--- Exercise input ---
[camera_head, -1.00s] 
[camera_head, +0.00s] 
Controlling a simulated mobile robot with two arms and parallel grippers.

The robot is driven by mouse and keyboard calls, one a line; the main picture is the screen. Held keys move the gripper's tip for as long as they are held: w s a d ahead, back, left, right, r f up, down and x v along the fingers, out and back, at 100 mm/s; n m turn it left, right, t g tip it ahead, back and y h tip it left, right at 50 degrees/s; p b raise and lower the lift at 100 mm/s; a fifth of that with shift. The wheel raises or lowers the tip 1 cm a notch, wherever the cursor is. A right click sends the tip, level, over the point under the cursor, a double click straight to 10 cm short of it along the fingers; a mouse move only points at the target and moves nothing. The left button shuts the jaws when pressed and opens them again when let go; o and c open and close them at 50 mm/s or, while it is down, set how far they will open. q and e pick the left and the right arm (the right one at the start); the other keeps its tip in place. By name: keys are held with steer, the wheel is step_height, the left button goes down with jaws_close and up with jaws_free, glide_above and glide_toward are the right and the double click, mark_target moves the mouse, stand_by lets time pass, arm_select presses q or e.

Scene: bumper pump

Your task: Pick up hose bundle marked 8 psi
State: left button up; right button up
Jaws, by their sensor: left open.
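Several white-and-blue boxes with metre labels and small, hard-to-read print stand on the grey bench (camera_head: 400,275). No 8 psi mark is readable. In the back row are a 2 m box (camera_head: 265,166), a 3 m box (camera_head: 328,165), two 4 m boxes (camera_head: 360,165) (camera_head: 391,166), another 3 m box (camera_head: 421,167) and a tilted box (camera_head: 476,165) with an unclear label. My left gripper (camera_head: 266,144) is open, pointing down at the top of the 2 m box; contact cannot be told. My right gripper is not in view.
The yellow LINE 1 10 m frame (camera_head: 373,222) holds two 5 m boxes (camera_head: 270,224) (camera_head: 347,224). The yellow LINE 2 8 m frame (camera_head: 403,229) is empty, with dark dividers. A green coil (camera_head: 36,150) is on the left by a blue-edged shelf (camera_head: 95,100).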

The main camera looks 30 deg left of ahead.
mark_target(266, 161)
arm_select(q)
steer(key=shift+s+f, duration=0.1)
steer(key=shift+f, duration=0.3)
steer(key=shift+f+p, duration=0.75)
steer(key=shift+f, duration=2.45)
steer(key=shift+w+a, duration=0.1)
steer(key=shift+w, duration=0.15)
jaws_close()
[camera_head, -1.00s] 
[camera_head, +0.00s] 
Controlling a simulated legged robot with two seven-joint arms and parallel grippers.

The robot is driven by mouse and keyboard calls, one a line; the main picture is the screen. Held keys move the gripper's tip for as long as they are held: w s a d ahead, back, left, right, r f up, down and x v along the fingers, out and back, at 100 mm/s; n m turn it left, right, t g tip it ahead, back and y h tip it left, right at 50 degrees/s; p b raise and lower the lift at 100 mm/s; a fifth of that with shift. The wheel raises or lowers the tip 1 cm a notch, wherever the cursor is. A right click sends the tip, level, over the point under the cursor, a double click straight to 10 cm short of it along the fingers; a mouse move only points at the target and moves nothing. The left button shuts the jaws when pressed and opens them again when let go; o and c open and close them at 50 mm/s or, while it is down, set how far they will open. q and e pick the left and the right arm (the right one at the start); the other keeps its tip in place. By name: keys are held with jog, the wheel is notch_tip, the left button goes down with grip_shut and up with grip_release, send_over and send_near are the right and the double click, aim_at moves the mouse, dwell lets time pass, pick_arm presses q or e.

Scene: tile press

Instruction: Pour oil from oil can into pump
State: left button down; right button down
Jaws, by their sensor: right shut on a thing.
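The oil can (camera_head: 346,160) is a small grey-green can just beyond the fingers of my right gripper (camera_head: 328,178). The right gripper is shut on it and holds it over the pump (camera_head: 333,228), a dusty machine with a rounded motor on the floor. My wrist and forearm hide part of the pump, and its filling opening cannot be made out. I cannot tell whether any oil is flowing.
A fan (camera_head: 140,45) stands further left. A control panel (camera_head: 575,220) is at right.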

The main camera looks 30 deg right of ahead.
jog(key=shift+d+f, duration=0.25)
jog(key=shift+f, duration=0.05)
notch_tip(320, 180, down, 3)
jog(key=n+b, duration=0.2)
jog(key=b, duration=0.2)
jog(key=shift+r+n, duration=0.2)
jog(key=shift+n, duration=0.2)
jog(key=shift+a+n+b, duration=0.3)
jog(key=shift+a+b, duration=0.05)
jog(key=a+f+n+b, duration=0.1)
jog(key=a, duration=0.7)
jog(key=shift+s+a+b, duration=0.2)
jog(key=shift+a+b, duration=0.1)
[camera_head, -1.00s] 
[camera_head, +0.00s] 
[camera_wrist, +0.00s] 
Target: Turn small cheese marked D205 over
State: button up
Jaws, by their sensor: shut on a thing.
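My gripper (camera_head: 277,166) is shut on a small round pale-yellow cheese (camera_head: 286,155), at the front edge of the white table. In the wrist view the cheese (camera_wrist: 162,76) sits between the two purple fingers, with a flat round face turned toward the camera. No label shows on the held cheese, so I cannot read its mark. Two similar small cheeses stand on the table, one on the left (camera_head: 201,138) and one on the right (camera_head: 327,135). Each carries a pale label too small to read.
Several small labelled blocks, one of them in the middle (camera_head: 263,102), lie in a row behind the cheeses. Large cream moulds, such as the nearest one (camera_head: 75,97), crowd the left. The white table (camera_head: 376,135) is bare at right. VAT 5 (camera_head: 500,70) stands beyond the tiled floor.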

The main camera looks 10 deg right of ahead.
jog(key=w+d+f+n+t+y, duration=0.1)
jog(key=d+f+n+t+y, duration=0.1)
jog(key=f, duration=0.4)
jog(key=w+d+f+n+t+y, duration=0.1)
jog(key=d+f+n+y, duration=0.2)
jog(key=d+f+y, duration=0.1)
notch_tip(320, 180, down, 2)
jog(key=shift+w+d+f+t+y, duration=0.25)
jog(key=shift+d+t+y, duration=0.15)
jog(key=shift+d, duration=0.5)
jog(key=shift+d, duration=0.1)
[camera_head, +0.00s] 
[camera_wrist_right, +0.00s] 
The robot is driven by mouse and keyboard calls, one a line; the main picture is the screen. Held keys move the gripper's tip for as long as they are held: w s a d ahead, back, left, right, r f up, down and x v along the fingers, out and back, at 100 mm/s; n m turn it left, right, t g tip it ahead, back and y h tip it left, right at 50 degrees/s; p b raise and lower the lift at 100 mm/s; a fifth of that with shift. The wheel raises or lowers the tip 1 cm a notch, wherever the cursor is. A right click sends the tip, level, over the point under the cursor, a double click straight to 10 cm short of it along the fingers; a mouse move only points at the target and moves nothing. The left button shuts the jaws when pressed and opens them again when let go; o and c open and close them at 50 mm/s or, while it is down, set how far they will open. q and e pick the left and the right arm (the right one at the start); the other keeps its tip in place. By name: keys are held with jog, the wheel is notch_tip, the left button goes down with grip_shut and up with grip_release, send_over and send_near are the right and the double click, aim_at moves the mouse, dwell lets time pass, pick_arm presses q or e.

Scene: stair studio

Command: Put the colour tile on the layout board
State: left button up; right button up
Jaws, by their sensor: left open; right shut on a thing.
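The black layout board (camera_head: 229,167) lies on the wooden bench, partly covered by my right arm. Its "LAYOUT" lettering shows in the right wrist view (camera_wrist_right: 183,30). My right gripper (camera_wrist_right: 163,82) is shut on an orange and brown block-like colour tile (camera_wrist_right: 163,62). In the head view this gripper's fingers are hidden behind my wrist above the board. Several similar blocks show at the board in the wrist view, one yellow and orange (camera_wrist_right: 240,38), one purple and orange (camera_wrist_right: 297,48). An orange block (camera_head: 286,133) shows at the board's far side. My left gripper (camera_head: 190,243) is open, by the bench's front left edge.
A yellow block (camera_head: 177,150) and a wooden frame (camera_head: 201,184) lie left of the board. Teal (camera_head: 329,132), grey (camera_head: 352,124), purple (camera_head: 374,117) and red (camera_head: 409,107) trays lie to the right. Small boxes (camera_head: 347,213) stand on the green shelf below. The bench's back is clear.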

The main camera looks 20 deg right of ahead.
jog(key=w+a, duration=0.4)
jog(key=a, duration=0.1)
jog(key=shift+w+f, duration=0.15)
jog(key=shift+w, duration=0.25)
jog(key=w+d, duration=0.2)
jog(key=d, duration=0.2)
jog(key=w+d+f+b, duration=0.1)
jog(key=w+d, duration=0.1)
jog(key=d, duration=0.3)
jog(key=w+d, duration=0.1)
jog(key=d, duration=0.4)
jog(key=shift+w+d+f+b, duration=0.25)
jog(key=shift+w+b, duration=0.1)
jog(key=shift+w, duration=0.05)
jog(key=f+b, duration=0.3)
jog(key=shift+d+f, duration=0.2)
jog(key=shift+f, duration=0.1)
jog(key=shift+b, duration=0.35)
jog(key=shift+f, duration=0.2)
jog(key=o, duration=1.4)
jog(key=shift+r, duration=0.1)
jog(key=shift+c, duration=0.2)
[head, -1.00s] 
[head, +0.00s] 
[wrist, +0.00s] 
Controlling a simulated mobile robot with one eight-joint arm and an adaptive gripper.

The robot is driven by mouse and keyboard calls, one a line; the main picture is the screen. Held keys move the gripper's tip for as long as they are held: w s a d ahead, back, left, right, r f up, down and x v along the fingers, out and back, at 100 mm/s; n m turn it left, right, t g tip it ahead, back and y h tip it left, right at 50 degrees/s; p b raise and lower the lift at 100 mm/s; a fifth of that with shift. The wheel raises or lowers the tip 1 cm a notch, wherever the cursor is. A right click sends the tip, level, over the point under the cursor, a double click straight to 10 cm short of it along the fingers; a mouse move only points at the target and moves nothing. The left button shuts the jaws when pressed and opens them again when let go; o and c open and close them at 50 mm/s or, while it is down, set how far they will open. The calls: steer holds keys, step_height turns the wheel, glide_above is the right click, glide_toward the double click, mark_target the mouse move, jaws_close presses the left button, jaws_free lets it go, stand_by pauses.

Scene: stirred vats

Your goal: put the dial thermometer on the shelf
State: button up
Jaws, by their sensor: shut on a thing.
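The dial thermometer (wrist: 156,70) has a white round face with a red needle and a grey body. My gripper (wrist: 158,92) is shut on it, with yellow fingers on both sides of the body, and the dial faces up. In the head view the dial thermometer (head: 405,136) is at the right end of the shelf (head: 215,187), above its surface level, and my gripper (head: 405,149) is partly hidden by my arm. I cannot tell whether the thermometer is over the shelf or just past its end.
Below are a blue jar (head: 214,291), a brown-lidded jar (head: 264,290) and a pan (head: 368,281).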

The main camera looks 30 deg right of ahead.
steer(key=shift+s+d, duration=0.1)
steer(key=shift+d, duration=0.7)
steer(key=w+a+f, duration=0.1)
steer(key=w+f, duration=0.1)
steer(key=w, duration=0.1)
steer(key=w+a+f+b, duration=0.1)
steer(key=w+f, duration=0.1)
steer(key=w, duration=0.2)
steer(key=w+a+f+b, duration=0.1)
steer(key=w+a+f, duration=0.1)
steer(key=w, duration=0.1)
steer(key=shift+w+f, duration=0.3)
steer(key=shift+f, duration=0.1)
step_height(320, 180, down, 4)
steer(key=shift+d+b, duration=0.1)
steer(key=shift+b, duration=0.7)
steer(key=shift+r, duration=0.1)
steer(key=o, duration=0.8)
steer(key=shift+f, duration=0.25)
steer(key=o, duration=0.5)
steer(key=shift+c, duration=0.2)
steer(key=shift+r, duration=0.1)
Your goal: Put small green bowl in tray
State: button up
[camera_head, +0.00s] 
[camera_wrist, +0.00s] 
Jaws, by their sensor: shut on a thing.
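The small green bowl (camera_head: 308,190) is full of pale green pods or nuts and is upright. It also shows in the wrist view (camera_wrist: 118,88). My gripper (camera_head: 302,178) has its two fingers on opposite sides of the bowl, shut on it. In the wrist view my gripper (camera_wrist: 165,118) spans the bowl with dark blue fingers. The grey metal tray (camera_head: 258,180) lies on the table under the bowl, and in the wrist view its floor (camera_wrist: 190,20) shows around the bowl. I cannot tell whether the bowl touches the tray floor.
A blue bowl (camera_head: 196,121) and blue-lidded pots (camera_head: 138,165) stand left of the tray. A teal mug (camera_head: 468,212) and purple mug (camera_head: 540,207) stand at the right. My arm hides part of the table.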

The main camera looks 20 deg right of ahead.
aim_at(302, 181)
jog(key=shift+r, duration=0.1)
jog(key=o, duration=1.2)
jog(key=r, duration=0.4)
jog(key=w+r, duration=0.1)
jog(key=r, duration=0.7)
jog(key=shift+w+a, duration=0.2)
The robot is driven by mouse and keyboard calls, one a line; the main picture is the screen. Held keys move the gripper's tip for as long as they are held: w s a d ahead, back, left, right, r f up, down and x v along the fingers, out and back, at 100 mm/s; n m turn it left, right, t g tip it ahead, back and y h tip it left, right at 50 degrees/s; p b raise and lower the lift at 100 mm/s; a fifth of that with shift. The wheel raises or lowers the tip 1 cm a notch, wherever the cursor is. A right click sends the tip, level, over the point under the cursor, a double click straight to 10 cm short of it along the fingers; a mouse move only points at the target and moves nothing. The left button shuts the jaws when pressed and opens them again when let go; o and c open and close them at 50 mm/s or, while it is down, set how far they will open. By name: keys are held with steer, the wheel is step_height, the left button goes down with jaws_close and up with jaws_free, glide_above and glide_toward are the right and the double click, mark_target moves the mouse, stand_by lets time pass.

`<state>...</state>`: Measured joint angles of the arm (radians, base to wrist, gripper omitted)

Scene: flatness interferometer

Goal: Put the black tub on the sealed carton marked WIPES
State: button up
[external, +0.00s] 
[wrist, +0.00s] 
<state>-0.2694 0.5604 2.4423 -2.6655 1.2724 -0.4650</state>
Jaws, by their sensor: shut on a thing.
---
Short task: Copy all lines from the material that include "simulated".

Solution to this task:
Controlling a simulated mobile robot with two arms and parallel grippers.
Controlling a simulated legged robot with two seven-joint arms and parallel grippers.
Controlling a simulated mobile robot with one eight-joint arm and an adaptive gripper.

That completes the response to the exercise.